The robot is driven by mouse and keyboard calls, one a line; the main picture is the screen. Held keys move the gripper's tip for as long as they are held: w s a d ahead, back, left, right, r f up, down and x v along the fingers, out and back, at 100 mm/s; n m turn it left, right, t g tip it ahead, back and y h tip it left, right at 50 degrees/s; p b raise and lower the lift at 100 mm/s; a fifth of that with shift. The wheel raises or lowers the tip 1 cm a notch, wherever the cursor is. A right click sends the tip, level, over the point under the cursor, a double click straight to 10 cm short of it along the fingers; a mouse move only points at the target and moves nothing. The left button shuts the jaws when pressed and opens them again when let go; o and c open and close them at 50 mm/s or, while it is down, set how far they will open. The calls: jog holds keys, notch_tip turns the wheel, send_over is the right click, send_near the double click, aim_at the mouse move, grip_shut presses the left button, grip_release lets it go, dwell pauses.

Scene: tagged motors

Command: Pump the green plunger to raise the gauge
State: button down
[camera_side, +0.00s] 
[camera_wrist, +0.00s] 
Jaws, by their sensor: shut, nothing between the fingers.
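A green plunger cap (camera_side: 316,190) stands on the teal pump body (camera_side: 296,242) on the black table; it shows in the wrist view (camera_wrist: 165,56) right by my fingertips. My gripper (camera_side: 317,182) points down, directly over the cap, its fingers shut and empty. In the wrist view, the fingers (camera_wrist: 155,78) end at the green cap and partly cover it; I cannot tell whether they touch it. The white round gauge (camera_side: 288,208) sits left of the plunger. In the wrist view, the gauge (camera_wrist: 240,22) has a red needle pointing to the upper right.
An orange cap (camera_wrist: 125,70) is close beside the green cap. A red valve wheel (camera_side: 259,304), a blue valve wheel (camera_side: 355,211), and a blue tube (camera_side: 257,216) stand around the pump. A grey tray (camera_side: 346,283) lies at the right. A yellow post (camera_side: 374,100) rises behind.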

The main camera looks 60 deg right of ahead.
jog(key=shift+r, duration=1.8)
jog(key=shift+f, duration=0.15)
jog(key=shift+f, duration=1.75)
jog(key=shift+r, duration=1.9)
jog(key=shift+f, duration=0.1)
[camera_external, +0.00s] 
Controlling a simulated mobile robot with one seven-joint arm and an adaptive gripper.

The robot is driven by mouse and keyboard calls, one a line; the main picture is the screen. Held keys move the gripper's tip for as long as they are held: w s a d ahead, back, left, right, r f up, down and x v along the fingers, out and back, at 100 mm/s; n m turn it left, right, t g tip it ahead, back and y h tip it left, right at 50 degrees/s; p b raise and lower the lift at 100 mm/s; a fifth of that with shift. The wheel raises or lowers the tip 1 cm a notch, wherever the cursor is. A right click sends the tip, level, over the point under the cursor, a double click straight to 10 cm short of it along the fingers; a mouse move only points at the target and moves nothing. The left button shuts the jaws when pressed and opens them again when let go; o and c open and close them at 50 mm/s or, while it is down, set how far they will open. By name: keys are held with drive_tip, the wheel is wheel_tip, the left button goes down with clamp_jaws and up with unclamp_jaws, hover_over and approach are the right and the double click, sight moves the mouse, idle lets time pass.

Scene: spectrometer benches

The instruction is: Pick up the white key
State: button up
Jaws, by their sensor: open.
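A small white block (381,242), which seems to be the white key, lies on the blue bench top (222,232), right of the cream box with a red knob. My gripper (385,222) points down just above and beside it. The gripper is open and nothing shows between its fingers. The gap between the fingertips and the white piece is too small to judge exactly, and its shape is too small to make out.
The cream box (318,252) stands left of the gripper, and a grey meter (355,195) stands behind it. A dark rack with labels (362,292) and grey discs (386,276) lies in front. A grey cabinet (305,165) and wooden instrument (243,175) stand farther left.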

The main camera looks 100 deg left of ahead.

· · · · · · ·

** What is required **
Copy out all of the data exactly, leaving nothing out.

** Correct response **
The robot is driven by mouse and keyboard calls, one a line; the main picture is the screen. Held keys move the gripper's tip for as long as they are held: w s a d ahead, back, left, right, r f up, down and x v along the fingers, out and back, at 100 mm/s; n m turn it left, right, t g tip it ahead, back and y h tip it left, right at 50 degrees/s; p b raise and lower the lift at 100 mm/s; a fifth of that with shift. The wheel raises or lowers the tip 1 cm a notch, wherever the cursor is. A right click sends the tip, level, over the point under the cursor, a double click straight to 10 cm short of it along the fingers; a mouse move only points at the target and moves nothing. The left button shuts the jaws when pressed and opens them again when let go; o and c open and close them at 50 mm/s or, while it is down, set how far they will open. The calls: jog holds keys, notch_tip turns the wheel, send_over is the right click, send_near the double click, aim_at the mouse move, grip_shut presses the left button, grip_release lets it go, dwell pauses.

Scene: tagged motors

Command: Pump the green plunger to raise the gauge
State: button down
[camera_side, +0.00s] 
[camera_wrist, +0.00s] 
Jaws, by their sensor: shut, nothing between the fingers.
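A green plunger cap (camera_side: 316,190) stands on the teal pump body (camera_side: 296,242) on the black table; it shows in the wrist view (camera_wrist: 165,56) right by my fingertips. My gripper (camera_side: 317,182) points down, directly over the cap, its fingers shut and empty. In the wrist view, the fingers (camera_wrist: 155,78) end at the green cap and partly cover it; I cannot tell whether they touch it. The white round gauge (camera_side: 288,208) sits left of the plunger. In the wrist view, the gauge (camera_wrist: 240,22) has a red needle pointing to the upper right.
An orange cap (camera_wrist: 125,70) is close beside the green cap. A red valve wheel (camera_side: 259,304), a blue valve wheel (camera_side: 355,211), and a blue tube (camera_side: 257,216) stand around the pump. A grey tray (camera_side: 346,283) lies at the right. A yellow post (camera_side: 374,100) rises behind.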

The main camera looks 60 deg right of ahead.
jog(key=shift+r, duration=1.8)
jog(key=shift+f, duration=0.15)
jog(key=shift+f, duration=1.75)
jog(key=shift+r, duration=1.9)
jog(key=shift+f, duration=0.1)
[camera_external, +0.00s] 
Controlling a simulated mobile robot with one seven-joint arm and an adaptive gripper.

The robot is driven by mouse and keyboard calls, one a line; the main picture is the screen. Held keys move the gripper's tip for as long as they are held: w s a d ahead, back, left, right, r f up, down and x v along the fingers, out and back, at 100 mm/s; n m turn it left, right, t g tip it ahead, back and y h tip it left, right at 50 degrees/s; p b raise and lower the lift at 100 mm/s; a fifth of that with shift. The wheel raises or lowers the tip 1 cm a notch, wherever the cursor is. A right click sends the tip, level, over the point under the cursor, a double click straight to 10 cm short of it along the fingers; a mouse move only points at the target and moves nothing. The left button shuts the jaws when pressed and opens them again when let go; o and c open and close them at 50 mm/s or, while it is down, set how far they will open. By name: keys are held with drive_tip, the wheel is wheel_tip, the left button goes down with clamp_jaws and up with unclamp_jaws, hover_over and approach are the right and the double click, sight moves the mouse, idle lets time pass.

Scene: spectrometer benches

The instruction is: Pick up the white key
State: button up
Jaws, by their sensor: open.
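A small white block (381,242), which seems to be the white key, lies on the blue bench top (222,232), right of the cream box with a red knob. My gripper (385,222) points down just above and beside it. The gripper is open and nothing shows between its fingers. The gap between the fingertips and the white piece is too small to judge exactly, and its shape is too small to make out.
The cream box (318,252) stands left of the gripper, and a grey meter (355,195) stands behind it. A dark rack with labels (362,292) and grey discs (386,276) lies in front. A grey cabinet (305,165) and wooden instrument (243,175) stand farther left.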

The main camera looks 100 deg left of ahead.

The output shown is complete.